### WRITTEN REQUEST
Repeat each entry exactly and drop the pictures.

BEGIN SUPPLIED DATA

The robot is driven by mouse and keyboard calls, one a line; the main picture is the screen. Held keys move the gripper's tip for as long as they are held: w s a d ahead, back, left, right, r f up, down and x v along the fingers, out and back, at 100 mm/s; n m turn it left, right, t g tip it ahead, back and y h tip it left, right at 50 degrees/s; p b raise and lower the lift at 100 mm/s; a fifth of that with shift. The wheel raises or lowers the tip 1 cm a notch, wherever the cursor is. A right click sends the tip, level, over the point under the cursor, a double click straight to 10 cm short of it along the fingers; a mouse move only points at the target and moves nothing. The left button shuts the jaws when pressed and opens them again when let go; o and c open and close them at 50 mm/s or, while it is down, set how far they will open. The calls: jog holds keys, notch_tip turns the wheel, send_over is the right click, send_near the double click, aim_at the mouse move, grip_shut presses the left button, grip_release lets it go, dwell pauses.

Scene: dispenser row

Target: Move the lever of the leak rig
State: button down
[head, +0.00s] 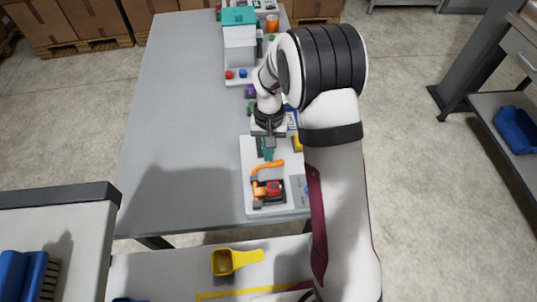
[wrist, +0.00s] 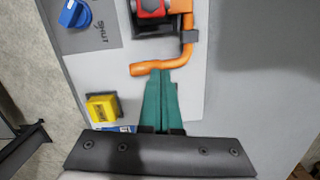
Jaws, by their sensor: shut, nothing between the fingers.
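The leak rig is a pale board (head: 256,208) near the front of the table in the head view. It carries an orange lever (head: 270,164), bent like a crank, around a red part (head: 274,187) in a dark recess. The lever also shows in the wrist view (wrist: 187,58), its free arm pointing left. My gripper (head: 268,156) has teal fingers, which are closed together and empty (wrist: 163,80). The fingertips are right at the lever's free arm; I cannot tell whether they touch it.
In the wrist view, a blue knob (wrist: 74,14) beside the word SHUT and a yellow block (wrist: 102,107) sit left of the lever. Behind stands a white and teal dispenser (head: 240,40). The table's left side (head: 175,110) is clear. A yellow scoop (head: 230,262) lies in front.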

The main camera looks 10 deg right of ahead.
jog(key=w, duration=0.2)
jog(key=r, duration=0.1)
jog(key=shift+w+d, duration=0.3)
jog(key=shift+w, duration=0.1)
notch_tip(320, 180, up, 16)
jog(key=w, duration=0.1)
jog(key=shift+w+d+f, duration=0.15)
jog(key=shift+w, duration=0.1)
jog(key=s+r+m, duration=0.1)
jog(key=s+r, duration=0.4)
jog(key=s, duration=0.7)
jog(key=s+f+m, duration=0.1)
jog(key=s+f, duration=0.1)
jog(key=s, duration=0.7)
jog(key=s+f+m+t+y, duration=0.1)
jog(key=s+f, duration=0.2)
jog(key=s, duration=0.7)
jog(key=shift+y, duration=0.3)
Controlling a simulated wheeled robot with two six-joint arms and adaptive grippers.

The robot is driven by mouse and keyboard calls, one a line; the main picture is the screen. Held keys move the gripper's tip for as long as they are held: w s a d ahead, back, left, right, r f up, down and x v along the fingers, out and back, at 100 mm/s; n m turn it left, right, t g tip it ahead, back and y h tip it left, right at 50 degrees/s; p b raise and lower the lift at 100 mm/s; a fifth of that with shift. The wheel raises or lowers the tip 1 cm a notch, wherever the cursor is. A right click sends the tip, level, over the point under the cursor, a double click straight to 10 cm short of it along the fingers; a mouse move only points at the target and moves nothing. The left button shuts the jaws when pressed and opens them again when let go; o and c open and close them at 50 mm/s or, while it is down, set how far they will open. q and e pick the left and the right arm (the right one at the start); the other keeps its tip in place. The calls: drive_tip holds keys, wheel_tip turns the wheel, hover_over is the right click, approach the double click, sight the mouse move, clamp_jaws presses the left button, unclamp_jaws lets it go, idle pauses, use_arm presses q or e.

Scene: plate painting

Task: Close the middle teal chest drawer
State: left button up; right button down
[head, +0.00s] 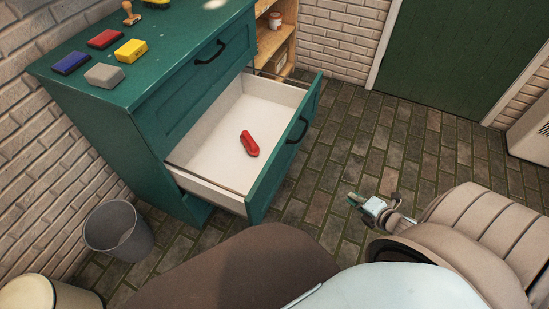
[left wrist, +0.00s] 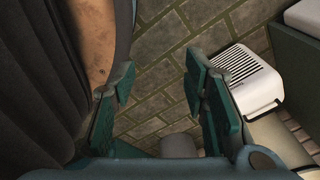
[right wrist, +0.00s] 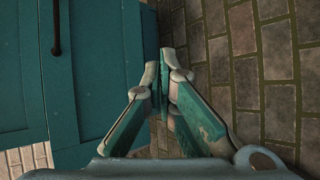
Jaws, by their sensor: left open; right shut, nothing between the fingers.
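The teal chest (head: 140,140) stands against the brick wall at the left. Its middle drawer (head: 290,160) is pulled far out, with a white inside and a dark handle (head: 297,131) on the front. A red object (head: 249,144) lies in it. My right gripper (head: 358,198) is shut and empty, in front of and to the right of the drawer front, apart from it. The right wrist view shows its closed fingertips (right wrist: 165,68) beside teal panels (right wrist: 100,70). My left gripper (left wrist: 160,88) is open and empty in the left wrist view, outside the head view.
Red (head: 105,38), blue (head: 71,63), yellow (head: 131,50) and grey (head: 104,75) blocks and a stamp (head: 131,14) sit on the chest top. A grey bin (head: 117,232) stands by the wall. Wooden shelves (head: 270,40) stand behind. The brick floor (head: 420,130) at right is clear.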

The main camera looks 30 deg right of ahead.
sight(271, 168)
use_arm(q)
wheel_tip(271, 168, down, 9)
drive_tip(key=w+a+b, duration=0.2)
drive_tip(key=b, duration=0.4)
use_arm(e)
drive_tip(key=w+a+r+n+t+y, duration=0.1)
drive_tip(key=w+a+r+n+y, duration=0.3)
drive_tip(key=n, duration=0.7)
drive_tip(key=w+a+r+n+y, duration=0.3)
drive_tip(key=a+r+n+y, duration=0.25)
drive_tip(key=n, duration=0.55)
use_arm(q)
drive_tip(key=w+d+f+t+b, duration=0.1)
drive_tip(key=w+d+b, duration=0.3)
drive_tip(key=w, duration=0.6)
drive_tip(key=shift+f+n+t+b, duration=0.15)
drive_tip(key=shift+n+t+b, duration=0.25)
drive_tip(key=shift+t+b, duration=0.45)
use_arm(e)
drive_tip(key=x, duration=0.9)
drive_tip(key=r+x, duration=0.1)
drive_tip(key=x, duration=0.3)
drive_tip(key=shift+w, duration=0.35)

END SUPPLIED DATA

### OUTPUT
The robot is driven by mouse and keyboard calls, one a line; the main picture is the screen. Held keys move the gripper's tip for as long as they are held: w s a d ahead, back, left, right, r f up, down and x v along the fingers, out and back, at 100 mm/s; n m turn it left, right, t g tip it ahead, back and y h tip it left, right at 50 degrees/s; p b raise and lower the lift at 100 mm/s; a fifth of that with shift. The wheel raises or lowers the tip 1 cm a notch, wherever the cursor is. A right click sends the tip, level, over the point under the cursor, a double click straight to 10 cm short of it along the fingers; a mouse move only points at the target and moves nothing. The left button shuts the jaws when pressed and opens them again when let go; o and c open and close them at 50 mm/s or, while it is down, set how far they will open. The calls: jog holds keys, notch_tip turns the wheel, send_over is the right click, send_near the double click, aim_at the mouse move, grip_shut presses the left button, grip_release lets it go, dwell pauses.

Scene: dispenser row

Target: Move the lever of the leak rig
State: button down
[head, +0.00s] 
[wrist, +0.00s] 
Jaws, by their sensor: shut, nothing between the fingers.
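The leak rig is a pale board (head: 256,208) near the front of the table in the head view. It carries an orange lever (head: 270,164), bent like a crank, around a red part (head: 274,187) in a dark recess. The lever also shows in the wrist view (wrist: 187,58), its free arm pointing left. My gripper (head: 268,156) has teal fingers, which are closed together and empty (wrist: 163,80). The fingertips are right at the lever's free arm; I cannot tell whether they touch it.
In the wrist view, a blue knob (wrist: 74,14) beside the word SHUT and a yellow block (wrist: 102,107) sit left of the lever. Behind stands a white and teal dispenser (head: 240,40). The table's left side (head: 175,110) is clear. A yellow scoop (head: 230,262) lies in front.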

The main camera looks 10 deg right of ahead.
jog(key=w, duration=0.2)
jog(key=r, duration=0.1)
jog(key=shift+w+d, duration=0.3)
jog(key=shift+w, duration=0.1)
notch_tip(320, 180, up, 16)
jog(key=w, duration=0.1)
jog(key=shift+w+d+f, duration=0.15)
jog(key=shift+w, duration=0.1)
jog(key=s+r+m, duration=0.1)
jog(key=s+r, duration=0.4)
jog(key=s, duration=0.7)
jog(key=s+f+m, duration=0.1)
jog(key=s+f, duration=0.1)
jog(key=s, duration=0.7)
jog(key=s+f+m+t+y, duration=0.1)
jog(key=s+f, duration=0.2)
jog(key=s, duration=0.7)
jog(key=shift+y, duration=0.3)
Controlling a simulated wheeled robot with two six-joint arms and adaptive grippers.

The robot is driven by mouse and keyboard calls, one a line; the main picture is the screen. Held keys move the gripper's tip for as long as they are held: w s a d ahead, back, left, right, r f up, down and x v along the fingers, out and back, at 100 mm/s; n m turn it left, right, t g tip it ahead, back and y h tip it left, right at 50 degrees/s; p b raise and lower the lift at 100 mm/s; a fifth of that with shift. The wheel raises or lowers the tip 1 cm a notch, wherever the cursor is. A right click sends the tip, level, over the point under the cursor, a double click straight to 10 cm short of it along the fingers; a mouse move only points at the target and moves nothing. The left button shuts the jaws when pressed and opens them again when let go; o and c open and close them at 50 mm/s or, while it is down, set how far they will open. q and e pick the left and the right arm (the right one at the start); the other keeps its tip in place. The calls: drive_tip holds keys, wheel_tip turns the wheel, hover_over is the right click, approach the double click, sight the mouse move, clamp_jaws presses the left button, unclamp_jaws lets it go, idle pauses, use_arm presses q or e.

Scene: plate painting

Task: Close the middle teal chest drawer
State: left button up; right button down
[head, +0.00s] 
[left wrist, +0.00s] 
[right wrist, +0.00s] 
Jaws, by their sensor: left open; right shut, nothing between the fingers.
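The teal chest (head: 140,140) stands against the brick wall at the left. Its middle drawer (head: 290,160) is pulled far out, with a white inside and a dark handle (head: 297,131) on the front. A red object (head: 249,144) lies in it. My right gripper (head: 358,198) is shut and empty, in front of and to the right of the drawer front, apart from it. The right wrist view shows its closed fingertips (right wrist: 165,68) beside teal panels (right wrist: 100,70). My left gripper (left wrist: 160,88) is open and empty in the left wrist view, outside the head view.
Red (head: 105,38), blue (head: 71,63), yellow (head: 131,50) and grey (head: 104,75) blocks and a stamp (head: 131,14) sit on the chest top. A grey bin (head: 117,232) stands by the wall. Wooden shelves (head: 270,40) stand behind. The brick floor (head: 420,130) at right is clear.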

The main camera looks 30 deg right of ahead.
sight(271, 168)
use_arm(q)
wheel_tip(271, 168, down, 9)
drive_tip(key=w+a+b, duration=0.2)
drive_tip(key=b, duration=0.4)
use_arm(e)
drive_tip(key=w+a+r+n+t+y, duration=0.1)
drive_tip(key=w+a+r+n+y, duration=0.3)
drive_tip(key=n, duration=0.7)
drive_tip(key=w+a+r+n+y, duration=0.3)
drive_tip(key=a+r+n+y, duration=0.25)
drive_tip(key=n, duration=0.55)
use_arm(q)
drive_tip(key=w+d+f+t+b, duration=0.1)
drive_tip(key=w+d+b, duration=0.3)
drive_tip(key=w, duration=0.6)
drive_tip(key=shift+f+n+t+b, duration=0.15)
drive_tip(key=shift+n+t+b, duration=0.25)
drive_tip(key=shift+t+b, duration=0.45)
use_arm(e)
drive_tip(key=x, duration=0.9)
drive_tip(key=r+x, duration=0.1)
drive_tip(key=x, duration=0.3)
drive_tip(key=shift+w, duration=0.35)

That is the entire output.